▶ **INPUT**
start

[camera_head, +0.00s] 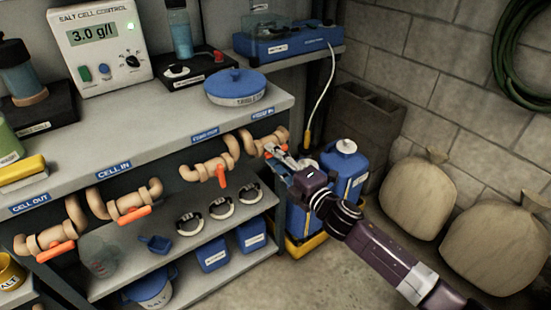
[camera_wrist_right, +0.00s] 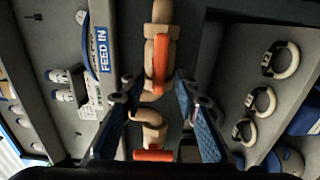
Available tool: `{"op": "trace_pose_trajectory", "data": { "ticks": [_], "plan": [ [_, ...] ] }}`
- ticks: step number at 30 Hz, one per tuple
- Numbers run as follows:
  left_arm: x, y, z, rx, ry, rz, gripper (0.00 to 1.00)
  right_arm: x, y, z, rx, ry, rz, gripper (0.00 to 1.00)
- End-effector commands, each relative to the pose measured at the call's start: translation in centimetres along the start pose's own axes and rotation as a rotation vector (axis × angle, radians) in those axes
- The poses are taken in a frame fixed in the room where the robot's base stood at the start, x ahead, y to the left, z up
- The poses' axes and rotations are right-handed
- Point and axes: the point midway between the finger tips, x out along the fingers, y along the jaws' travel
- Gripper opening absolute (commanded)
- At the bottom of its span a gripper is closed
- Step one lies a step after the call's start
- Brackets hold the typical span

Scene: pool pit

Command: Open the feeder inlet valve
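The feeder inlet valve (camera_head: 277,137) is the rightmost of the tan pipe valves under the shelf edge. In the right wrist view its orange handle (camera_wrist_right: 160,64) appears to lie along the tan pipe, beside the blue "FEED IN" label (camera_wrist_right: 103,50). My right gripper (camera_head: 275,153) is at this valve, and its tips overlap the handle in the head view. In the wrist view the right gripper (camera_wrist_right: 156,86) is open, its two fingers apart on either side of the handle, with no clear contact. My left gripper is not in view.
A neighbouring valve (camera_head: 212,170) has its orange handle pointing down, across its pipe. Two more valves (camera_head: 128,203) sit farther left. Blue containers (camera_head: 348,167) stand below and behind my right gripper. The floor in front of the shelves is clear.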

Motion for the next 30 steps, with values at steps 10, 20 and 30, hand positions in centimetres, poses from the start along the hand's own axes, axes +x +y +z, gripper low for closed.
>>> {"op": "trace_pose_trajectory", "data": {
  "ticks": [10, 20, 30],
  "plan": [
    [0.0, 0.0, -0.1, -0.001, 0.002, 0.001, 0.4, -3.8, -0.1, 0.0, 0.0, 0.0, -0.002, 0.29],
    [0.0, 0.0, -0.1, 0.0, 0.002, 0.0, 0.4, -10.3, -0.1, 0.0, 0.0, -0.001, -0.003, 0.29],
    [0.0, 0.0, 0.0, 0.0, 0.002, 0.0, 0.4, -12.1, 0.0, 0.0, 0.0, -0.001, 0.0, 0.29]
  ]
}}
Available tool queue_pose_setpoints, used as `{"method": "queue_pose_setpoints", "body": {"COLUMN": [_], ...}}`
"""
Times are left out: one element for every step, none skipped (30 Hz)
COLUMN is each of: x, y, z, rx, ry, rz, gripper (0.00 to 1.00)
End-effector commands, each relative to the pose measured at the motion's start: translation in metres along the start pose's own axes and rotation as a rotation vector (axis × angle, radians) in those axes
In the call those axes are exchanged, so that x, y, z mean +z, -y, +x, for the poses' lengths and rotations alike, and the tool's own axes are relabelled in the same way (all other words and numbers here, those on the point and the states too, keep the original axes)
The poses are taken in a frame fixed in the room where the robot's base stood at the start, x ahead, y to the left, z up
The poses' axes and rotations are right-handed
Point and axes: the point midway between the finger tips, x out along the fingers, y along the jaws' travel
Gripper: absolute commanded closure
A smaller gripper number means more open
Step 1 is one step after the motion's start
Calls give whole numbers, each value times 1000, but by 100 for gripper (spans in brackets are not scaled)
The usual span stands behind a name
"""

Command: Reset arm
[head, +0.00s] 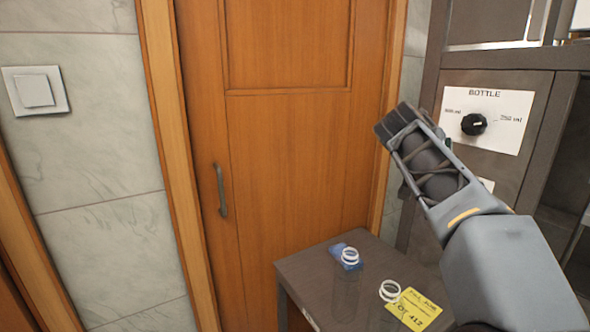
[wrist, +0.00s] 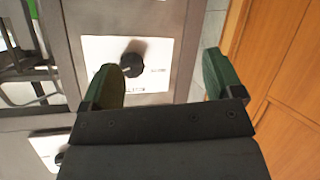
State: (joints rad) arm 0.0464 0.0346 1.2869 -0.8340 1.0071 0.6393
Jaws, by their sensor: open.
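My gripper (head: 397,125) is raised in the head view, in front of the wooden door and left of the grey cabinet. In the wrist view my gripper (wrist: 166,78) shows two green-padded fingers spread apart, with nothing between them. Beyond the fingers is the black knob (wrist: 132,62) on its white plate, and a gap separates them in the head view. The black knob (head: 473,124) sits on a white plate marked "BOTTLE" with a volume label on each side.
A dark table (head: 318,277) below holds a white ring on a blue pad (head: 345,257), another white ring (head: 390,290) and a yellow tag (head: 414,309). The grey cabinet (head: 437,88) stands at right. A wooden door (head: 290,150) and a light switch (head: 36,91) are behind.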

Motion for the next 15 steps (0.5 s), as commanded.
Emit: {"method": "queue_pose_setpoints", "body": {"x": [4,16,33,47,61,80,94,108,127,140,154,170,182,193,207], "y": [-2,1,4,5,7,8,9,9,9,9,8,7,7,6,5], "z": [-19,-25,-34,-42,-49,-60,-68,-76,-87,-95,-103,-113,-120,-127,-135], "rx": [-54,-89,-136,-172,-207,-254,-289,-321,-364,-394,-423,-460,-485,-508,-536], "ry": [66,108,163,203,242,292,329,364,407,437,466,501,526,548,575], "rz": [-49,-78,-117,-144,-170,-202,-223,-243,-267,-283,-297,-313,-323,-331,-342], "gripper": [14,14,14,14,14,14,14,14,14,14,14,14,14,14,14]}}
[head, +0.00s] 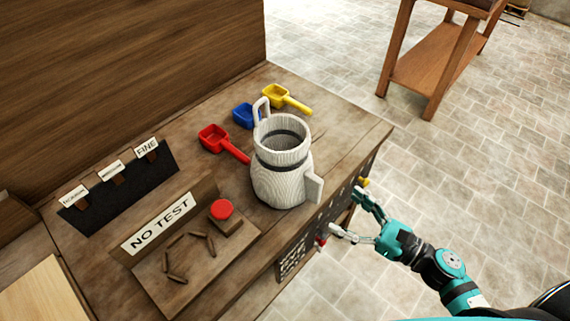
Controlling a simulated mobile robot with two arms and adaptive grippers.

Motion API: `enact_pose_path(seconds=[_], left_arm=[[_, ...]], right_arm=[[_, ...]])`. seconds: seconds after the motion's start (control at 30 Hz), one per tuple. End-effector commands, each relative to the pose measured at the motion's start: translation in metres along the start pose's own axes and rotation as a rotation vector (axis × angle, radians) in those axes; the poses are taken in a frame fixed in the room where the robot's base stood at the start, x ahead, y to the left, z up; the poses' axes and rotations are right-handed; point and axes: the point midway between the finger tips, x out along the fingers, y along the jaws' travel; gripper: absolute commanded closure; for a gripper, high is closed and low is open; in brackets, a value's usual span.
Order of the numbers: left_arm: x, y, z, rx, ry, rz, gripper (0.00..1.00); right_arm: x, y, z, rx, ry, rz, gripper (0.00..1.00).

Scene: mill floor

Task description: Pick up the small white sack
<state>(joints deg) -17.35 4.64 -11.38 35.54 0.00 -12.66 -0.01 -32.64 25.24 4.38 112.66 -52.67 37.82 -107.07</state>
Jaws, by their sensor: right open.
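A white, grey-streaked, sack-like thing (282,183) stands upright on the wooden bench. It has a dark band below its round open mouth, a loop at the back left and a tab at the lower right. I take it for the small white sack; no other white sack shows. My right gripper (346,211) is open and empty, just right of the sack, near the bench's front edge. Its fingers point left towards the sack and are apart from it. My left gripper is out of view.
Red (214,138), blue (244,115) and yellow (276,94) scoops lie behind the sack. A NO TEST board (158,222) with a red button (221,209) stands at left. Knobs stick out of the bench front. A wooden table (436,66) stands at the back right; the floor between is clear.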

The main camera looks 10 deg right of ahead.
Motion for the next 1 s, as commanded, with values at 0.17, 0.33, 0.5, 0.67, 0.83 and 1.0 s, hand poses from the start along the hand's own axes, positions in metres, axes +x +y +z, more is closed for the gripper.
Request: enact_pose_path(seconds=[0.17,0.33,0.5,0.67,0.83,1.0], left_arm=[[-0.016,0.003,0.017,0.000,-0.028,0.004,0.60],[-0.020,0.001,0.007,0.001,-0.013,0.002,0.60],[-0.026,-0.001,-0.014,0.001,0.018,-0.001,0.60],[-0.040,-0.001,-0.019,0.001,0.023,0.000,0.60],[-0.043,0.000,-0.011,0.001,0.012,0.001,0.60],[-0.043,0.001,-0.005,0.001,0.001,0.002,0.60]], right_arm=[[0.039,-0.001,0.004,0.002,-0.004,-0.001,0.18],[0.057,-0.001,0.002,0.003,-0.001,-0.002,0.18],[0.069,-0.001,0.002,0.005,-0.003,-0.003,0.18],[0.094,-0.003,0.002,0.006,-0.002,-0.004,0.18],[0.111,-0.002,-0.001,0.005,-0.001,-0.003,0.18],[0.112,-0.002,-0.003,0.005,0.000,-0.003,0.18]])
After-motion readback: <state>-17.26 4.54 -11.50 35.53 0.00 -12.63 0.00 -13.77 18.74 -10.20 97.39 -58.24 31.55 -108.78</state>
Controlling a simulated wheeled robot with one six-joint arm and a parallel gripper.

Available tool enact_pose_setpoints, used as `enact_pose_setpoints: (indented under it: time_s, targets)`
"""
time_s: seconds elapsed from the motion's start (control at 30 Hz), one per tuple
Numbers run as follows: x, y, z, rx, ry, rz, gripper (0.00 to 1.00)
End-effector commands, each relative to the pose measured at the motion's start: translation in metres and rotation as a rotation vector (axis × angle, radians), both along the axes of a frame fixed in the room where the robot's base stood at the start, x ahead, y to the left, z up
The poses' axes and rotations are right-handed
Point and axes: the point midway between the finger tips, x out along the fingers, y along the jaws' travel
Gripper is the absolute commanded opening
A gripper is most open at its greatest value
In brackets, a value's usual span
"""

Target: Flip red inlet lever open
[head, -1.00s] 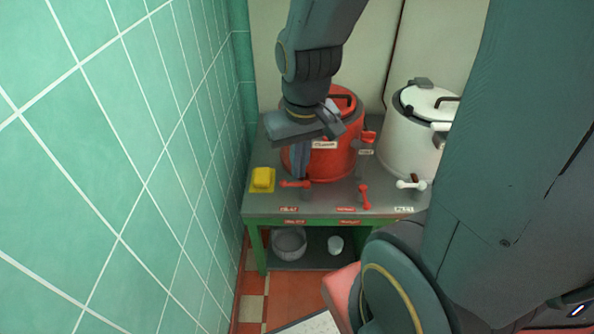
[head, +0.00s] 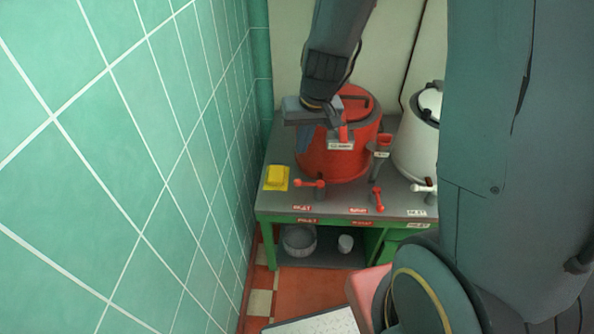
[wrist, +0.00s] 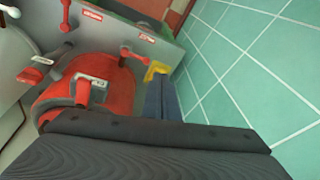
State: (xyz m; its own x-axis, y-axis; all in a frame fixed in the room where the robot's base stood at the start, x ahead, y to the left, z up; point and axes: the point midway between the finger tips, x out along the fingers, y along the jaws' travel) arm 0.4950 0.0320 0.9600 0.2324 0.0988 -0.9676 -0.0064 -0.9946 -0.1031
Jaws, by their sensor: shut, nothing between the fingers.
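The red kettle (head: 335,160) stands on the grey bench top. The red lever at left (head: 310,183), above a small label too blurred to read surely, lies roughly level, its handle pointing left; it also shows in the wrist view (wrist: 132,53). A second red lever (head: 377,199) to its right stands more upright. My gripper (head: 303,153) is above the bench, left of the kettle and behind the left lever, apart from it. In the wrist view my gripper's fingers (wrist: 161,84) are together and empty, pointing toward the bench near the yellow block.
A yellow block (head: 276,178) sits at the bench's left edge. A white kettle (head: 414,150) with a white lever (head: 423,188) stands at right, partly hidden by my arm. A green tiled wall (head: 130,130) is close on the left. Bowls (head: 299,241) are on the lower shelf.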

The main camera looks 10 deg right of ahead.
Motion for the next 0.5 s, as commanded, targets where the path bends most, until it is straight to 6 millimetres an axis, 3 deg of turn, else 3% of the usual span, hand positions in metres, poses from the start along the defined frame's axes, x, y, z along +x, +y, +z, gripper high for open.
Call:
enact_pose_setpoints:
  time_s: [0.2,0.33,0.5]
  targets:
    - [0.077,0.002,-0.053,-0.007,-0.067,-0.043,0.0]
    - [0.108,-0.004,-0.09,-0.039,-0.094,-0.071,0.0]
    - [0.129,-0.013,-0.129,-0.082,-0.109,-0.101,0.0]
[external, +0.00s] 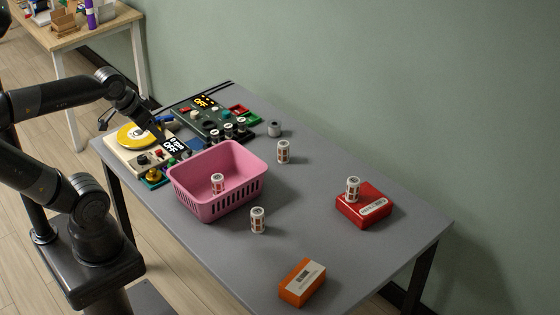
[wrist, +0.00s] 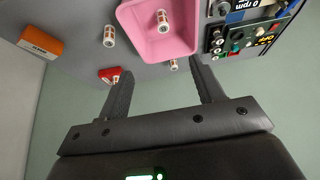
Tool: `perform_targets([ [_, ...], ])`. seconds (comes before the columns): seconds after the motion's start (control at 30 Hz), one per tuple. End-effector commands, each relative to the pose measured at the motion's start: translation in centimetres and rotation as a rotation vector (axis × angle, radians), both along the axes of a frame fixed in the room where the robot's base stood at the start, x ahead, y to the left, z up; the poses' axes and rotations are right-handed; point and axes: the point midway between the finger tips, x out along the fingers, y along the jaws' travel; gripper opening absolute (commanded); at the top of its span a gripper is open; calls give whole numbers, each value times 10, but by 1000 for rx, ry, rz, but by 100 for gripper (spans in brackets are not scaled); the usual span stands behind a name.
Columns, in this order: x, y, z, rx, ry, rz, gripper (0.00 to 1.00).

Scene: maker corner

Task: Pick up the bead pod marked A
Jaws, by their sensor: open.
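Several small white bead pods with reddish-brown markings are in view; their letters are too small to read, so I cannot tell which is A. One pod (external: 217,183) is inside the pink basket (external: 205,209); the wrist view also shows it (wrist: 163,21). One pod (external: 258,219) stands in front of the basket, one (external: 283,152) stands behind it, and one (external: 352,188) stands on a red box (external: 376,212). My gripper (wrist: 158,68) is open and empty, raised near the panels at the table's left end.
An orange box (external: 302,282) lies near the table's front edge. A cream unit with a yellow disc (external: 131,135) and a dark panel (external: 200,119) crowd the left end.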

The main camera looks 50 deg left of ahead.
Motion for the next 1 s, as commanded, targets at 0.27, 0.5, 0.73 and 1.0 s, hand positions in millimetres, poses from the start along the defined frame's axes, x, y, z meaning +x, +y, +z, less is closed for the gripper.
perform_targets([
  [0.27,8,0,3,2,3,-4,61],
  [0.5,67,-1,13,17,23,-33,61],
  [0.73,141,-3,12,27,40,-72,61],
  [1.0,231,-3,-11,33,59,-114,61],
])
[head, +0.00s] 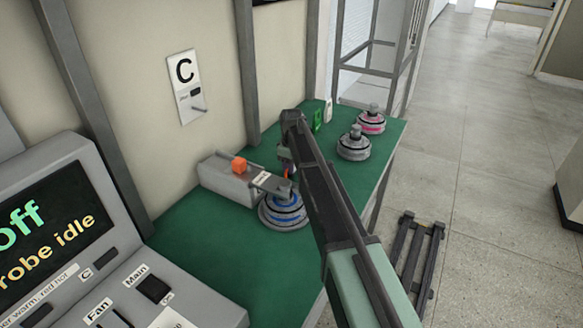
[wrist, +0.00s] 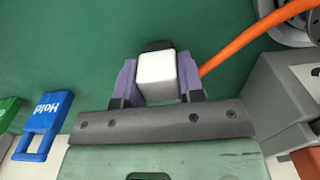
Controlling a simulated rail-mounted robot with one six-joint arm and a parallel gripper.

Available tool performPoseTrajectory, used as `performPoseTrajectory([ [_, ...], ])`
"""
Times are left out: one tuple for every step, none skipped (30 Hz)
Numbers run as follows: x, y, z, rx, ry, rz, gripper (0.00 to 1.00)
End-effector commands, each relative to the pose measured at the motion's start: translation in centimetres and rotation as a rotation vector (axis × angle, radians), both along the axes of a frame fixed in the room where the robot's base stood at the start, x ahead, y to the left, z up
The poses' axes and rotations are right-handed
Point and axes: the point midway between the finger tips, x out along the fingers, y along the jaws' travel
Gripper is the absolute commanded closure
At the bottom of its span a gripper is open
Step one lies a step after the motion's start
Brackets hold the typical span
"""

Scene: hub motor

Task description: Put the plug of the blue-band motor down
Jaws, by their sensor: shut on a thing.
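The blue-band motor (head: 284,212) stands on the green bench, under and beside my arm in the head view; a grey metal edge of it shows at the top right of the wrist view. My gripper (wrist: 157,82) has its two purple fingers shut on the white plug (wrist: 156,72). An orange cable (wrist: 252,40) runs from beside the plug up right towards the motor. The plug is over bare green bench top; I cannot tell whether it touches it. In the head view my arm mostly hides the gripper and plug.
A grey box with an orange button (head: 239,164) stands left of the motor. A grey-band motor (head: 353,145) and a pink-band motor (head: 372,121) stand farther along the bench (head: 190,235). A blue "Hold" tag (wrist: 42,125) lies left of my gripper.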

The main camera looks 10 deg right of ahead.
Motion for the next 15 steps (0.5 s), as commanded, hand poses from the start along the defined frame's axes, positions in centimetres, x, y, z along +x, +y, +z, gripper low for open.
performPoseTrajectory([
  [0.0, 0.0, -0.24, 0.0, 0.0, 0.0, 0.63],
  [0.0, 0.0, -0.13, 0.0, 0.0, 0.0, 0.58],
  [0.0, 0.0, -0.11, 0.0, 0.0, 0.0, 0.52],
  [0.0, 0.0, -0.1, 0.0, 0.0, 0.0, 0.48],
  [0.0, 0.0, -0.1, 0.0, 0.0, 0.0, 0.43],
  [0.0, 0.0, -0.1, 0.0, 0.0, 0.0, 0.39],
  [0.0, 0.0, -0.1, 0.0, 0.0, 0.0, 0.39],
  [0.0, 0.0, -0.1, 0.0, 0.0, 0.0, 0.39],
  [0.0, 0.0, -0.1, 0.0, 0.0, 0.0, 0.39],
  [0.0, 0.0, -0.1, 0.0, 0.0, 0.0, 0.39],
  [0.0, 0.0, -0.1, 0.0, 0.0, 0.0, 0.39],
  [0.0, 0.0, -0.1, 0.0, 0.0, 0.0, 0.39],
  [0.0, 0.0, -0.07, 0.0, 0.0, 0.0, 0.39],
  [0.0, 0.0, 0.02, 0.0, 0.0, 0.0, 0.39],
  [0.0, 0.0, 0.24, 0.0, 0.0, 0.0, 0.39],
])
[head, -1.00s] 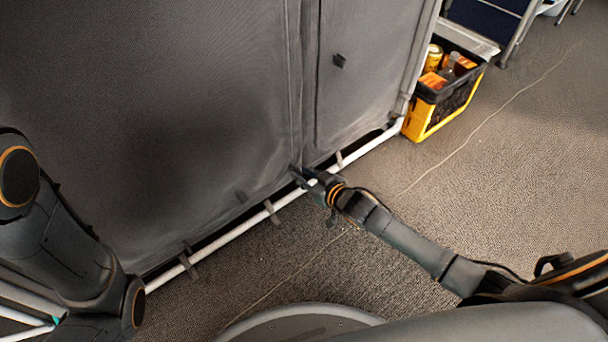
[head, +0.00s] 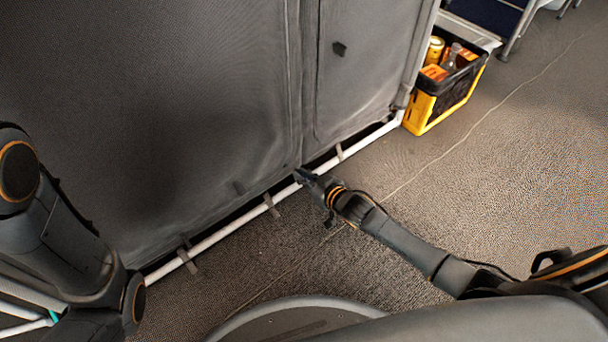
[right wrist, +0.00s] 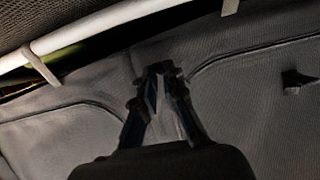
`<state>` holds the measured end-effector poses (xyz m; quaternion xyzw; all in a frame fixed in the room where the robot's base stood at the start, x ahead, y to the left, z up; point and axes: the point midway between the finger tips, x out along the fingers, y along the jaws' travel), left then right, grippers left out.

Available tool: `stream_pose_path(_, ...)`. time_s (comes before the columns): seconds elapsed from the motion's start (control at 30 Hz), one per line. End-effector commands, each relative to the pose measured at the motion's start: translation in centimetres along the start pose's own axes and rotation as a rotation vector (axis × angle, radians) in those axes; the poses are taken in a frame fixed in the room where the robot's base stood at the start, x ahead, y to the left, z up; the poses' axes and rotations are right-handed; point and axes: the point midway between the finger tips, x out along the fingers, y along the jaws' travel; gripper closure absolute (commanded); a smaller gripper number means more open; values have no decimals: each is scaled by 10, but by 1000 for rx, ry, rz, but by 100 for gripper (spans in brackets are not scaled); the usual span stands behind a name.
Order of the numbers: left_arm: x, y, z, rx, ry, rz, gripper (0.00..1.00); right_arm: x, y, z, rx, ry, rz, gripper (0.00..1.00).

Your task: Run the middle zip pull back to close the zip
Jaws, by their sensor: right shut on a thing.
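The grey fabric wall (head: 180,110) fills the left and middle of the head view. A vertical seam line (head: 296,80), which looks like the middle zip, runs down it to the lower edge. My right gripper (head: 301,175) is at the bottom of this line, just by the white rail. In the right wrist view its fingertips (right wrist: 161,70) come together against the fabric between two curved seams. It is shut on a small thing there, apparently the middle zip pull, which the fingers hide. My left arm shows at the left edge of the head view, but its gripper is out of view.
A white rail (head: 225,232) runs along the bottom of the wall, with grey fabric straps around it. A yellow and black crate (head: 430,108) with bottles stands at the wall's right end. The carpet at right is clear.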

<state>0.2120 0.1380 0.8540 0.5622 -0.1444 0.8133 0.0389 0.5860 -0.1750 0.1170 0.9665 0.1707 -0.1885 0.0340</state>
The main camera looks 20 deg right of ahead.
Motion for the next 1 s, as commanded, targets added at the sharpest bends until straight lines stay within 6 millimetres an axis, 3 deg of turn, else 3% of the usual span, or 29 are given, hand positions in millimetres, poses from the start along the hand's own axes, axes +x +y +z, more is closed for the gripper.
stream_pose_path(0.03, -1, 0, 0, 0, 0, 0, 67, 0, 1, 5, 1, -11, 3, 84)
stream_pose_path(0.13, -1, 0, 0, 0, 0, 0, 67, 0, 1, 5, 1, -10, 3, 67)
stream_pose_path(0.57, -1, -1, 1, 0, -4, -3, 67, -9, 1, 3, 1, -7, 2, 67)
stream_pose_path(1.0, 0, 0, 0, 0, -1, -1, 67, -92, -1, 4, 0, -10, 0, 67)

end

▶ **TASK TO CARRY OUT**
The lines from the start of the data through the line that contains "- Numbers run" are to be returned exactly, please, with both ends included and every picture left out.

▶ **FULL RESPONSE**
[camera_head, +0.00s] 
[camera_wrist_right, +0.00s] 
Available tool: `{"op": "trace_pose_trajectory", "data": { "ticks": [_], "plan": [ [_, ...] ] }}`
- ticks: step number at 30 Hz, one per tuple
- Numbers run as follows:

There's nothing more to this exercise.